(Robot episode data)
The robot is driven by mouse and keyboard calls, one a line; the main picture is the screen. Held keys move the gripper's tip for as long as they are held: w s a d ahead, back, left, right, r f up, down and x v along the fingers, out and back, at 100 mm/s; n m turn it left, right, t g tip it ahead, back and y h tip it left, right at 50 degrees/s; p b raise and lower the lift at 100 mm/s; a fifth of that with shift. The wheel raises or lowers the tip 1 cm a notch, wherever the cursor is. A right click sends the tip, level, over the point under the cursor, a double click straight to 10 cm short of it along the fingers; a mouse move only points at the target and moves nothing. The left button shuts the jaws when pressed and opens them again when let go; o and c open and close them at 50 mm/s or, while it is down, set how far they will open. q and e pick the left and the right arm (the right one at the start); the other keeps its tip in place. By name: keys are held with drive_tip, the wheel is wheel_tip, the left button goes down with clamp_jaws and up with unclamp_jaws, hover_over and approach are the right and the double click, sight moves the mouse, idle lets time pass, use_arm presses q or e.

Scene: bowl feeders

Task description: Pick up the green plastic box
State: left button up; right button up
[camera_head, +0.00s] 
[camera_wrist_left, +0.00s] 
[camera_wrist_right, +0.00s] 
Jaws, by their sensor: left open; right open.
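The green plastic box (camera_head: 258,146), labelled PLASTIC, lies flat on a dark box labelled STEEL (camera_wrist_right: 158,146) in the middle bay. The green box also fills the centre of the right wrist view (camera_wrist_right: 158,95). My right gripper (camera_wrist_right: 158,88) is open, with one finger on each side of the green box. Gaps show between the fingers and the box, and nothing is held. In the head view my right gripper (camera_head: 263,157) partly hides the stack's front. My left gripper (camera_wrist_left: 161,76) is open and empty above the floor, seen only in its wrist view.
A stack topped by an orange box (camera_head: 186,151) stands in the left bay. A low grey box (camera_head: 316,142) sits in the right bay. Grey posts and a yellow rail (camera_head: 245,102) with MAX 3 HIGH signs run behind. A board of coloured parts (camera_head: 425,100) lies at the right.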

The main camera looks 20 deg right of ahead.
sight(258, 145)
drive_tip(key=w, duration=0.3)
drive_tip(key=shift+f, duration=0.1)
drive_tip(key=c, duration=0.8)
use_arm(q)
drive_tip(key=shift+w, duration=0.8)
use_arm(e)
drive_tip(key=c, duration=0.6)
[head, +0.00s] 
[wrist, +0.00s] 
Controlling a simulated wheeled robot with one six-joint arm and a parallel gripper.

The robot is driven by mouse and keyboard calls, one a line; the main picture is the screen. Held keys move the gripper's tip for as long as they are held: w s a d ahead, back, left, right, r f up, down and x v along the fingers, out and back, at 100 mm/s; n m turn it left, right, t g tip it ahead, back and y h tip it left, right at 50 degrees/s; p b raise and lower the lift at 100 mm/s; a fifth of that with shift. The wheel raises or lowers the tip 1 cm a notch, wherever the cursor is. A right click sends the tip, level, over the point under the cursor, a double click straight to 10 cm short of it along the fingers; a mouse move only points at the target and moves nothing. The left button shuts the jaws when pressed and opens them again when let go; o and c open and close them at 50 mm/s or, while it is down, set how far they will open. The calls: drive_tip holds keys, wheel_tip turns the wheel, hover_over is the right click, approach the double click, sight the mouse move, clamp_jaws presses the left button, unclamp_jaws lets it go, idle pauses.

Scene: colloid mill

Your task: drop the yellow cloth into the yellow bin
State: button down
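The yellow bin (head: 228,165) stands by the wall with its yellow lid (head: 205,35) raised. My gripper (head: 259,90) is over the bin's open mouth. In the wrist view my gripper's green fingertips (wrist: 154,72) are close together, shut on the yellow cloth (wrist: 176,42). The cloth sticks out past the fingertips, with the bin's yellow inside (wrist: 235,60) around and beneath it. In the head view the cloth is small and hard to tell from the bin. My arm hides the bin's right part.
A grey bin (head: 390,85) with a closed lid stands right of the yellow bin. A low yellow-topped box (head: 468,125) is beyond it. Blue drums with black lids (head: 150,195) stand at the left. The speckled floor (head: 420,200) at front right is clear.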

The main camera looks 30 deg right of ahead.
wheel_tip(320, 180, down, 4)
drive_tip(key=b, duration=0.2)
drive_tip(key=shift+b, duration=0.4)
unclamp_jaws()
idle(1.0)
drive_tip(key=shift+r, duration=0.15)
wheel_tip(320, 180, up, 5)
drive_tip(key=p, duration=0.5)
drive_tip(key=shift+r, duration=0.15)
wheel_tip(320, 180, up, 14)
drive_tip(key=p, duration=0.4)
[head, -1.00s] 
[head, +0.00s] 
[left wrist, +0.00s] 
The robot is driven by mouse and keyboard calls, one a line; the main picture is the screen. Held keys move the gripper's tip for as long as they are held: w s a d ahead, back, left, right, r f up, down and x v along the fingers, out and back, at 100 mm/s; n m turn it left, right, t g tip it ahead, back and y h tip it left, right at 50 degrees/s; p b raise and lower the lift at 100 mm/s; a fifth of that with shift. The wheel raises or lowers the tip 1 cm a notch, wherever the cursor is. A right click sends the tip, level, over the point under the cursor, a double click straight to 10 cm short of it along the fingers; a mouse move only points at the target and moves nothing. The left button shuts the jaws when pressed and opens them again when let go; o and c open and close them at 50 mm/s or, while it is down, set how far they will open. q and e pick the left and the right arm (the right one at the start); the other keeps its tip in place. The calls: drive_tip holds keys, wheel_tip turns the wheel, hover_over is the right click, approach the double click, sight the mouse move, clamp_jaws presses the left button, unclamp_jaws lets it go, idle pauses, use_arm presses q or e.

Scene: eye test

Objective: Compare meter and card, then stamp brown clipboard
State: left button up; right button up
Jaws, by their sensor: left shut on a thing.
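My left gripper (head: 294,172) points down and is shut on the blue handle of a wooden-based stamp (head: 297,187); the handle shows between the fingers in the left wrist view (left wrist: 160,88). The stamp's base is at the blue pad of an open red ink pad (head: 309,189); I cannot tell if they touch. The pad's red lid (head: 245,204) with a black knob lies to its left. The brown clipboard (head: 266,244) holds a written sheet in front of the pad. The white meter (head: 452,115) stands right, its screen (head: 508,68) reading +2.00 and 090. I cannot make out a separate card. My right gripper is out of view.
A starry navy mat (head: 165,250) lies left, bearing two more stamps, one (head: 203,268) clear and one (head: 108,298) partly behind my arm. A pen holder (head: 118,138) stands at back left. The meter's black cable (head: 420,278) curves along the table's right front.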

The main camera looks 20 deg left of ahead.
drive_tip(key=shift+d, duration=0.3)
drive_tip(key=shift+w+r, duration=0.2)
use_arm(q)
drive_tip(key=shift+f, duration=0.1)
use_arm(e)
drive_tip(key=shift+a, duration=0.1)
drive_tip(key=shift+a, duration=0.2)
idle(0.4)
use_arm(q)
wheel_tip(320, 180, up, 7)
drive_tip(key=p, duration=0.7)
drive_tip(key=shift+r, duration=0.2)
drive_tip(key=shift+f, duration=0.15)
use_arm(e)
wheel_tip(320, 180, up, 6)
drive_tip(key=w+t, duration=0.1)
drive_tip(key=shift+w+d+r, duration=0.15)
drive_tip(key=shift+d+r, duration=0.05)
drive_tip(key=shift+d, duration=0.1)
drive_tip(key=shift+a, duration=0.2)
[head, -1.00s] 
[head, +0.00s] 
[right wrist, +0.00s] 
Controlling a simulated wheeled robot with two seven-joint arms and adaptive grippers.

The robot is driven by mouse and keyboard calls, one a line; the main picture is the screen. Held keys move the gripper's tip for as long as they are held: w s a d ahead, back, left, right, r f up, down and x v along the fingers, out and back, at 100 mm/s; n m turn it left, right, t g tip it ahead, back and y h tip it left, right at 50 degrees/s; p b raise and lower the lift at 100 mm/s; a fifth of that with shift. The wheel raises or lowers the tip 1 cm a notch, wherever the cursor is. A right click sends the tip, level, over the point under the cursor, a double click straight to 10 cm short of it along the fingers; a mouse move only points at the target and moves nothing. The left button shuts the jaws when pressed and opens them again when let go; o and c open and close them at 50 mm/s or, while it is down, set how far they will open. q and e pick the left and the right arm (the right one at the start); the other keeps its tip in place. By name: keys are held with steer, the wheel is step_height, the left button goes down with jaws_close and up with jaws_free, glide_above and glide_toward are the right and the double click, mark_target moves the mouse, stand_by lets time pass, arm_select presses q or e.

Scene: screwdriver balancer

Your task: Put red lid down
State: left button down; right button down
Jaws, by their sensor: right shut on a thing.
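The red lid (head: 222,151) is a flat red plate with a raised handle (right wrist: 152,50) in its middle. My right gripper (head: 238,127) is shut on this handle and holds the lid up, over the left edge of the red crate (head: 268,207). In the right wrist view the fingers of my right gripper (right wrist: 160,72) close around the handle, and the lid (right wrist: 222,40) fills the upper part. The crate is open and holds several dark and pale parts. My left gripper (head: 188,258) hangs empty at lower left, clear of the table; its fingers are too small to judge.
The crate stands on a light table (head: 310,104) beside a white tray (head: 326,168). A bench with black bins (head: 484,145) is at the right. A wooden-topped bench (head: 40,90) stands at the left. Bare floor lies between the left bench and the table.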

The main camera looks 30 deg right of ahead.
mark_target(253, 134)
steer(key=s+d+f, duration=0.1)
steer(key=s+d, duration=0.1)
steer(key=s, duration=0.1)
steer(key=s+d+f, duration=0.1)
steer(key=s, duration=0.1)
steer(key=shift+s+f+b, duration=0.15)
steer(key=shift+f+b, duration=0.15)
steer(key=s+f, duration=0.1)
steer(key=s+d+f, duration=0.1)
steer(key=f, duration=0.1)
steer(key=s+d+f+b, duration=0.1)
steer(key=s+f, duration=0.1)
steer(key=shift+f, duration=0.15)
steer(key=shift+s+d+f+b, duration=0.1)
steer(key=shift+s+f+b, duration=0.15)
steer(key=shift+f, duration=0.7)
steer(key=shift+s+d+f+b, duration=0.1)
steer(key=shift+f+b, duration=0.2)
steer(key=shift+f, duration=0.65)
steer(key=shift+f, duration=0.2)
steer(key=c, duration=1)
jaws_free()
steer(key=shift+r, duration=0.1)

=== Short exercise ===
Gather up every line in the data above that contains the word "wheeled", copying each one.

=== Result below ===
Controlling a simulated wheeled robot with one six-joint arm and a parallel gripper.
Controlling a simulated wheeled robot with two seven-joint arms and adaptive grippers.

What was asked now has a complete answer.